Not long ago, I stepped inside Móntez Gallery, housed in an adobe church in the mountain village of Truchas, NM. Religious-themed artwork, of saints and madonnas, plus eclectic women’s clothing and other artifacts, adorned the walls of the cool, serene space. I asked the slender white haired man seated in a corner of the church whom he represented.
“A few hundred families in northern New Mexico and southern Colorado who descend from the Spaniards,” said Mr. Móntez. By Spaniards, he meant Conquistadors.
“I’m from such a family,” he said. “English is not my native language.”
“What did you learn to speak?” I asked.
“16th century Spanish,” he said.
“I speak contemporary Spanish,” I said. “Can you give me an example of how they’re different?”
“So, in modern Spanish you’d say manejar un coche for driving a car. But we’d say vagón (wagon), as back then there weren’t any cars.”
I couldn’t decide if I found this information charming (proud families honoring their traditions) or disturbing (stubborn families clinging to anachronisms). I wondered if there were communities in Spain that, relatively isolated from other villages, still spoke 16th century Spanish, or if that particular style of speech exists only in a small swath of the New World, thousands of miles and hundreds of years away from the motherland. I tried to imagine how people would react if, in my birth state of Massachusetts, some direct descendants of the Pilgrims still spoke like their ancestors, resisting a linguistic upgrade.
Would we celebrate or ridicule them? More broadly, is there a point at which following certain traditions impedes rather than enriches a person or a community?
Just two hours from Truchas, along a different curving mountain road, sits Jemez Pueblo. A few days earlier I had traveled through the village and stopped at the hot springs and later at a roadside stand where a husband, wife and their tween daughter sold fry bread, enchiladas, Indian tacos and other hearty food. Smoke from a wood fire tinged the hot desert air. While I waited for them to take my order, I listened to the husband speaking to another man, dressed in khakis and button down shirt, in an unfamiliar language. When it was my turn, I ordered a cheese enchilada with onions and asked him what he had been speaking.
“Towa,” he said. “We’re the only pueblo that speaks it. None of the other tribes around here understand it.”
I sat at a shaded picnic table as the wife wrapped the enchilada in foil and warmed it over the fire. With no other customers there, the husband came over and drank a Coca-Cola. His daughter, dressed in hot pink, toyed with matching glittery sun glasses.

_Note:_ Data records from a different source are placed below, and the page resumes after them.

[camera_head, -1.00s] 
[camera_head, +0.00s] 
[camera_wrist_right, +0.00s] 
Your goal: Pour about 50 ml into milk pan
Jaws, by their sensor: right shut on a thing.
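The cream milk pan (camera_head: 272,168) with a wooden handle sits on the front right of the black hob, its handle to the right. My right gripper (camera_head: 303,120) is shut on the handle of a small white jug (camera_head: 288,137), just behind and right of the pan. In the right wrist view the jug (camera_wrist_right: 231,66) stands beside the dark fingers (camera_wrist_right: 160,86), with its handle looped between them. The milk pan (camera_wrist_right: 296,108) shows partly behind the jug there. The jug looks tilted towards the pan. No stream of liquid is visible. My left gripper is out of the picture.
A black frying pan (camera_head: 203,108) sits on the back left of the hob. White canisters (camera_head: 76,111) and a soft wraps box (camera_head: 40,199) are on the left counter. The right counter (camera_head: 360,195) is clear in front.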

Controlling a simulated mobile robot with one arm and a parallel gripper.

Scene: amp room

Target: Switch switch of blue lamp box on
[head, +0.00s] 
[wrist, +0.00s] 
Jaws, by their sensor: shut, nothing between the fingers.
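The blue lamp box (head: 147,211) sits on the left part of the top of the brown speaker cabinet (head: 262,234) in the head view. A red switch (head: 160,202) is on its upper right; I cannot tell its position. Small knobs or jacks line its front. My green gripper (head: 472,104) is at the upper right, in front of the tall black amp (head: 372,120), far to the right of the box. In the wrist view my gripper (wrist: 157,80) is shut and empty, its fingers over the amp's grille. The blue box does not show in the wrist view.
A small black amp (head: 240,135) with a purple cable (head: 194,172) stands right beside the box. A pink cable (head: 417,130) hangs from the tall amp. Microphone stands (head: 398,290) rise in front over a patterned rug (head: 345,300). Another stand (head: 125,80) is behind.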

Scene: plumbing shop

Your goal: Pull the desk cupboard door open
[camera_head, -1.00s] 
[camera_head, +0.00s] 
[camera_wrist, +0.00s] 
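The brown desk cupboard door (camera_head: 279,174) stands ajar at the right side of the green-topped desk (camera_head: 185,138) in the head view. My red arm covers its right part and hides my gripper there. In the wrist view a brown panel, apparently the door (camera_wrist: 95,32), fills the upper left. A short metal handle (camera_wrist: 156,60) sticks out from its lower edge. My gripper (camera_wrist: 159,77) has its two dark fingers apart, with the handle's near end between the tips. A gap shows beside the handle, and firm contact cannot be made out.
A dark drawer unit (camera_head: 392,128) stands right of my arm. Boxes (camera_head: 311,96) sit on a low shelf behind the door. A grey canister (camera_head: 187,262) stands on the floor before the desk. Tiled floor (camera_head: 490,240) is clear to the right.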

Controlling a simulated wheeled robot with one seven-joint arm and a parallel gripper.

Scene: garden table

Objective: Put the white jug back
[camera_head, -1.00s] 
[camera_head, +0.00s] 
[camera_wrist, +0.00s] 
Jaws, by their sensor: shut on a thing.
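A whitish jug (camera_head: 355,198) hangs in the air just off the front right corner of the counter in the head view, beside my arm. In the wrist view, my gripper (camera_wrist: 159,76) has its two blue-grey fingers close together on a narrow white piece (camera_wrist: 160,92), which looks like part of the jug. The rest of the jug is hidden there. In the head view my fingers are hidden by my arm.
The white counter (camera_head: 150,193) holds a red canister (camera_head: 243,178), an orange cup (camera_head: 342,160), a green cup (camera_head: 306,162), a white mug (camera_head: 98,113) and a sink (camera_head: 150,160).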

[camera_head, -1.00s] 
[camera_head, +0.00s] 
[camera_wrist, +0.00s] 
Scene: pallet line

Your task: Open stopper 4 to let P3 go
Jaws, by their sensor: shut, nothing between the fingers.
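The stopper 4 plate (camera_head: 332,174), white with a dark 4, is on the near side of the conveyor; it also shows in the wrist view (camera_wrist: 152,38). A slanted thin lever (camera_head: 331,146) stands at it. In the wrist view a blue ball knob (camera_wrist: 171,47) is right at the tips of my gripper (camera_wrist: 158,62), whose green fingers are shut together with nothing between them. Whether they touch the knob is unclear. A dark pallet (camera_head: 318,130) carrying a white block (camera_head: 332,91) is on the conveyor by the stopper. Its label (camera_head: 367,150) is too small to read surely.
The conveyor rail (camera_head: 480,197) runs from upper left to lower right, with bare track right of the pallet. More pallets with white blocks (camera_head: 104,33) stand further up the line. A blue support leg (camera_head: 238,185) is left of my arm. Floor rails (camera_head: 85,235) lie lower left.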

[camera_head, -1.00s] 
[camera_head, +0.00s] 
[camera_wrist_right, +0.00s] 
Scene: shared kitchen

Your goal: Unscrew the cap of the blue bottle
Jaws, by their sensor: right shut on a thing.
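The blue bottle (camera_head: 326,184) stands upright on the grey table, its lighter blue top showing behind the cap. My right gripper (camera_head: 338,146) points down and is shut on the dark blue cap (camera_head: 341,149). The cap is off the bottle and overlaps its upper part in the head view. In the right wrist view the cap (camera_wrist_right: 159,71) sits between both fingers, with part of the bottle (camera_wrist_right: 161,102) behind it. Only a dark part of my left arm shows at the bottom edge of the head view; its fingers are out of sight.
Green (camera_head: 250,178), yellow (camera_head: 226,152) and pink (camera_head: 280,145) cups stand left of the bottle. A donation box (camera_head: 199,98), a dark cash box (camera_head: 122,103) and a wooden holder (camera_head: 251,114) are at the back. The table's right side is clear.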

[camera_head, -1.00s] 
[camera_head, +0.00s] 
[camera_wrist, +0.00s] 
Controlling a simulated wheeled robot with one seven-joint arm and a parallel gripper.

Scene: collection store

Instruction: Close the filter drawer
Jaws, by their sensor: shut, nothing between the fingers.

“Our language isn’t written,” he continued. “I’m worried it might die out.” That it had survived until this day, despite the arrival of the Conquistadors and the Americans, was nothing short of a marvel.
“How many people are in your tribe?” I asked.
“A few thousand,” he said. “Luckily the community is growing. I have a new grandchild.”
He didn’t look much older than me, but he was now an elder. Cultural preservation was now his responsibility. Even so, he said they’ve incorporated some Spanish into Towa, modifying the emphasis to match Towa’s native rhythms. Leche (milk), becomes lay-CHAY. Mantequilla (butter) becomes mantequi-YAH. Perhaps a bit of borrowing was necessary to keep the language flexible and relevant so that it would continue to be spoken for at least another generation.
By then the enchilada was ready and his wife brought it over. As I unwrapped the foil, the daughter asked me where I had come from.
“Colorado,” I said.
“We’re driving to Denver tomorrow for my sister’s basketball tournament,” she said. The whole family was planning to make the six hour journey. Maybe they’d speak Towa as they navigated between their home and the destination, the familiar and the foreign, the ancient and the modern.
Interesting! I think there are, not in Massachusetts but in Appalachia, isolated areas where archaic forms of English survive. And there are instances where American English in general has preserved older forms that no longer exist in England. An example I’ve read about is “gotten.” I have heard British people say “I have got” rather than “gotten.” Perhaps oddly (or not) it’s us preserving the older form. But unlike Mr. Móntez, most of us aren’t aware we’re preserving something. It just happened that way. I think to cling to older forms for a group’s daily usage is ultimately futile. But I’m glad there are people who keep track and record these things.
Cool about Appalachia – I had no idea. You’re right, awareness is the key.